The new copyspeak

Gary Shapiro, CEO of the Consumer Electronics Assn., writes on c|net about the new “copyspeak”.

Why copyrights aren’t “property” — “Real property is subject to ownership taxes. Real property lasts forever and can be owned forever. A copyright can be owned only for a limited period of time. Indeed, the United States Constitution declares this. More, copyright law must bow to the First Amendment, which expressly allows people to use a copyrighted product without the permission of the copyright owner. ” (thanks, Tomalak)

The new copyspeak

IP lockdown

David Weinberger has a very eloquent, pointed comment on the most recent academic plagiarism scandal. I love the disclaimer at the end.

One comment, however: When you use the term “intellectual property,” you’ve already lost the argument. That term, by likening copyrights and patents to real property, gives them an implicit permanence, concreteness, and totality that they’ve never had, until now, either in the Constitution or in subsequent legal history.

Historically, patents and copyrights were always conceived of as limited monopolies, granted by the government in exchange for certain concessions to the public good (specifically, that the works would pass into the public domain after a limited period of time, and that “fair use” would not be infringed). The term “intellectual property” effectively obviates that tradition and flips the argument, as if by judo, into a zone where the “owners” of copyrights and patents hold all the cards, and those who are interested in intellectual freedom and the free exchange of ideas are relegated to the status of trespassers, vagabonds, and communists.

I haven’t done research on this but it would be very interesting to find out at what point the term “intellectual property” gained currency, and who first started using it.

IP lockdown

Sitting bulls and rung jumpers

New workplace terminology, from “outplacement firm” Challenger, Gray, and Christmas:

Righteous CEO (Chief Ethics Officer): Executive selected to review corporate operations and practices to ensure that ethical standards are being met.

Sitting Bull: Retirement-age worker who, due to stock market and other savings losses, will not leave, thus blocking younger workers from advancing.

Wilted Lettuce: What Human Resources consider candidates who start interviewing after taking a long break following discharge while living off a generous severance package.

Re-Generation: Over 65 and working.

Office Park Dad: The new “soccer mom” — a suburban, non-union, stock-owning political moderate, age 25-50, typically part of two-career household.

20/20 Workforce: Workers who split time evenly between two part time jobs.

Dual-Job Entrepreneur: Worker who runs his or her own business in addition to working a traditional full-time job that may include homemaker.

Sad-Grad: Recent college graduate living with parents, with credit card and school load debt, and no job prospects.

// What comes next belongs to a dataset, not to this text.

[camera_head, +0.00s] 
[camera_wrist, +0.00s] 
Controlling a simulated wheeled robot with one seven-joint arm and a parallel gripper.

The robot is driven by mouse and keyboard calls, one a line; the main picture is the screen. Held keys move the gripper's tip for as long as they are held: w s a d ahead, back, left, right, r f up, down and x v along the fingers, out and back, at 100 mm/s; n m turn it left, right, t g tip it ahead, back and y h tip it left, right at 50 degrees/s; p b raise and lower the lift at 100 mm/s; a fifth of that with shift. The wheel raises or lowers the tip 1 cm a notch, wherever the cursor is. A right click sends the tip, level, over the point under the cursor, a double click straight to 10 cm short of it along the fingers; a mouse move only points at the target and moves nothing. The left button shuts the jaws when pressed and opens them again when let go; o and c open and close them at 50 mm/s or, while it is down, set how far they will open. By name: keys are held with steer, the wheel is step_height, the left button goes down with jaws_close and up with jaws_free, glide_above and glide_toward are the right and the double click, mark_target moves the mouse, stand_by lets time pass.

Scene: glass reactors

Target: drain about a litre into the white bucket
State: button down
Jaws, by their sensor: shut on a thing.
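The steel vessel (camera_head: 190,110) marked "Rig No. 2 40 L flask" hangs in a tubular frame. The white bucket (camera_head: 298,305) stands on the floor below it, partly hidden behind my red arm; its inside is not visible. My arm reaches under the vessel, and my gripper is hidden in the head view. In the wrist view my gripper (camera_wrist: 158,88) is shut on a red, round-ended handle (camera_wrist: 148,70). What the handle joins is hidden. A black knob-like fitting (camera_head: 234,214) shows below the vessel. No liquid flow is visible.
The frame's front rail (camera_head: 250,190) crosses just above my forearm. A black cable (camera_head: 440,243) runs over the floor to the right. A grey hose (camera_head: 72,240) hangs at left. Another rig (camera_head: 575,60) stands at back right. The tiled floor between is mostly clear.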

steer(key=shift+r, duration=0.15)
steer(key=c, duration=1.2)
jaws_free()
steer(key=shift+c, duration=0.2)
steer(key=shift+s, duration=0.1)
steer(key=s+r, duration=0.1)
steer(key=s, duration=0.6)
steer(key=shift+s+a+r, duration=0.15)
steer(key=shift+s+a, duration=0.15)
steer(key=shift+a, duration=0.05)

Pop Perks: Last-minute, tax-free perks such as the boss telling a worker in the morning to take the afternoon off (with pay) that day.

Rung Jumper: Someone who enters a new position at least two or three levels above his or her previous position.

Sitting bulls and rung jumpers

Information science: values

INFORMATION SCIENCE: THE INVISIBLE SUBSTRATE, by Marcia J. Bates, UCLA

From the abstract: “The mental activities of the professional practice of the field are seen to center around representation and organization of information rather than knowing information. It is argued that such representation engages fundamentally different talents and skills from those required in other professions and intellectual disciplines.

“Methodological approaches and values of information science are also considered.”

Information science: values

Intellectual “property”

Gary Shapiro on Intellectual property: “This term is so well established and that there is virtually no chance of rolling it back. But its usage serves to strengthen the position of the content business vis-a-vis information consumers (i.e. society as a whole). It amplifies the similarities and obscures the differences which copyright has with real property – such that it is a limited right granted only by statute.” … More on explodedlibrary.info.

Intellectual “property”

Google news flaws

Nick Denton has a smart critique of Google News: “It discriminates against an exclusive, which is perverse. A story exclusive to one source — the New York Times scoop on US war plans, for instance — will rank low. While a standard calendar-driven wire service story — reported everywhere, without any great enthusiasm — scores highly.”

This gets to the nub of Google’s power, and also its biggest shortcoming. You can’t beat the convenience of ranking pages by popularity. But you also have to believe that popularity is a good index of quality.